The measure remains at an early stage, but analysts say if passed, it would limit political oversight over the defence relationship.

Analysts added that it could mark a significant shift in the US-Israel relationship, moving beyond a model centred on American military aid towards deeper institutional integration between the two countries’ defence industries and militaries.

Critics argue that such a move would make support for Israel less a matter of political choice and more a structural feature of US national security policy, embedding the relationship within joint military and industrial programmes that would be difficult to unwind.

What does the proposal include?

Section 224 incorporates elements of the US-Israel Future of Warfare Act legislation introduced by Representative Ronny Jackson, according to Track AIPAC. While the legislation did not advance as a standalone bill, key elements of it were instead folded into the NDAA.

The provision would require the US defence secretary to designate an official responsible for coordinating military cooperation between the two countries.

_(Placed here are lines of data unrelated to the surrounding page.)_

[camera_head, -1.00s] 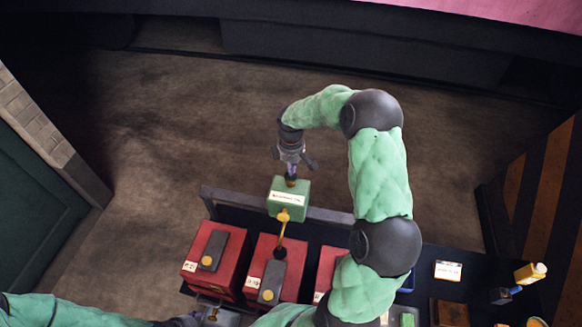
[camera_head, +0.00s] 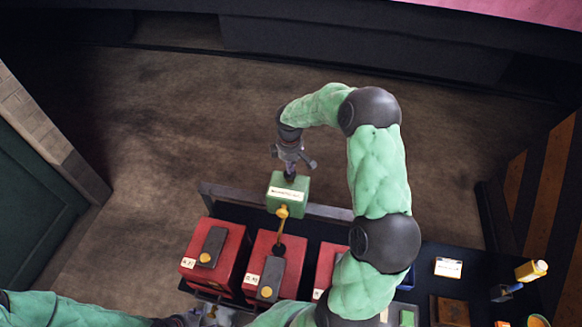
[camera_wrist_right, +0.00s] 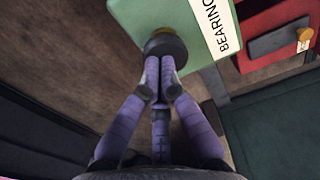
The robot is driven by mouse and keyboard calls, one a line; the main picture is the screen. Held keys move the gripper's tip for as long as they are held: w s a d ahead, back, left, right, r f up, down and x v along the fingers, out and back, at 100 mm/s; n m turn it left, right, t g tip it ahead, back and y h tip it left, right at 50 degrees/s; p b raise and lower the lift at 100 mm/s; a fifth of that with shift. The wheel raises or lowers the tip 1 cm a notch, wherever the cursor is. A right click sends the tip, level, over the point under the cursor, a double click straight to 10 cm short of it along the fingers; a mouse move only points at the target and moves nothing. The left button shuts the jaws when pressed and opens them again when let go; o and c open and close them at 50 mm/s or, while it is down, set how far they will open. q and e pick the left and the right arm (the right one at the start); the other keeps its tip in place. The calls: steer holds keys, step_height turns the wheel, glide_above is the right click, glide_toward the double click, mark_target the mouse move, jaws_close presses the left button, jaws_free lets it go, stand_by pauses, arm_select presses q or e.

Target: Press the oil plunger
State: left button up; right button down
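The green bearing oil box (camera_head: 288,195) stands at the back edge of the dark bench, with a white label and a brass spout. It also shows in the right wrist view (camera_wrist_right: 150,18). Its dark round plunger knob (camera_wrist_right: 165,46) sits on top. My right gripper (camera_head: 289,168) is above the box, pointing down, its fingers drawn together. In the right wrist view the fingertips (camera_wrist_right: 160,68) meet at the knob and appear to touch it. The knob sits close to the box top. My left gripper (camera_head: 203,318) is partly cut off at the bottom edge; its fingers are unclear.
Several red boxes (camera_head: 228,243) with dark lids and brass knobs stand in front of the green box. A yellow bottle (camera_head: 531,271) and a small white card (camera_head: 448,267) are at the right. My right arm covers the bench's middle.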

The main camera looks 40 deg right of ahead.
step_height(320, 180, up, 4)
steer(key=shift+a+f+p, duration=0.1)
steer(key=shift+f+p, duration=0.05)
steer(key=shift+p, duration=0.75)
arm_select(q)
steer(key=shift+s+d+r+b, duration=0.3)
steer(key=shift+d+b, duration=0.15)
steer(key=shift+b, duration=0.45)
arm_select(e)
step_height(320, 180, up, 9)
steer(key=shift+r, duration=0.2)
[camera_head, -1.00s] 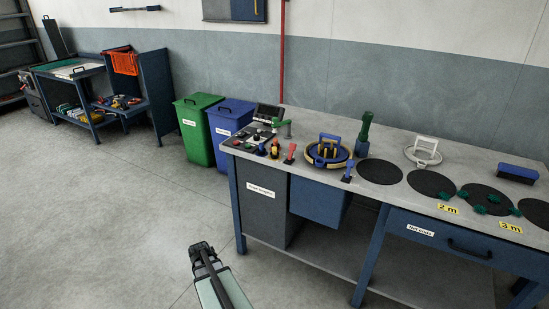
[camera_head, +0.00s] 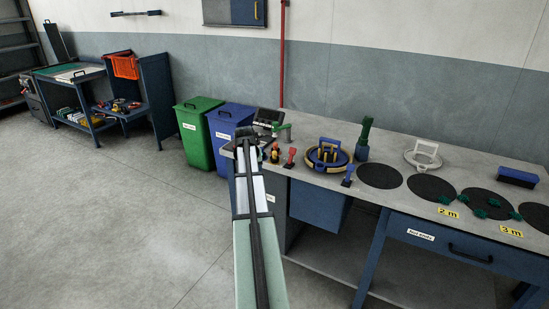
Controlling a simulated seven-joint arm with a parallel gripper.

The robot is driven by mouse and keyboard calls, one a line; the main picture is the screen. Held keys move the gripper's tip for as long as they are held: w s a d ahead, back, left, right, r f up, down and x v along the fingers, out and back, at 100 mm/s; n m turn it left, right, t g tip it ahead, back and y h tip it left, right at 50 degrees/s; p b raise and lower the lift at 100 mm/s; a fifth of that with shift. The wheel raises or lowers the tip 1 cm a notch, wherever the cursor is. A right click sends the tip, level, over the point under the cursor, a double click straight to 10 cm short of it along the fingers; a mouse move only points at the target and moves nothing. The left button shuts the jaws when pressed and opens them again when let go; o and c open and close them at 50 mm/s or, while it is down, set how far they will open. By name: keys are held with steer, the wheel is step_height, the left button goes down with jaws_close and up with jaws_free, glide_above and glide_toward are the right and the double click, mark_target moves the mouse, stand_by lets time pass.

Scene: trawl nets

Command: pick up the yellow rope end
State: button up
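My gripper (camera_head: 246,143) is at the far end of my arm, over the left end of the workbench (camera_head: 345,136). It is too small and dark to tell whether it is open or shut. No loose yellow rope end can be made out for certain. Yellow shows on a round blue-and-yellow coil or reel (camera_head: 327,155) with a handle, to the right of my gripper. A small item with yellow and red (camera_head: 275,154) stands closer, just right of my gripper. My arm hides part of the bench's left end.
A red-topped item (camera_head: 290,158), a blue one (camera_head: 348,176) and a green upright tool (camera_head: 364,138) stand near the coil. Dark round mats (camera_head: 380,176) lie further right. Green (camera_head: 196,130) and blue (camera_head: 228,118) bins stand left of the bench. The floor at left is clear.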

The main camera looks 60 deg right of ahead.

According to the text, that official would be tasked with “synchronising cooperative efforts between the United States and Israel”, including “bilateral defence technology research, development, testing, evaluation, integration and industrial cooperation”.

The legislation envisages cooperation across a wide range of military technologies. It specifically identifies as priority areas; “counter-unmanned systems including aerial, maritime and ground platforms”, “anti-tunnelling and subterranean threats”, and “missile and air defence technologies”.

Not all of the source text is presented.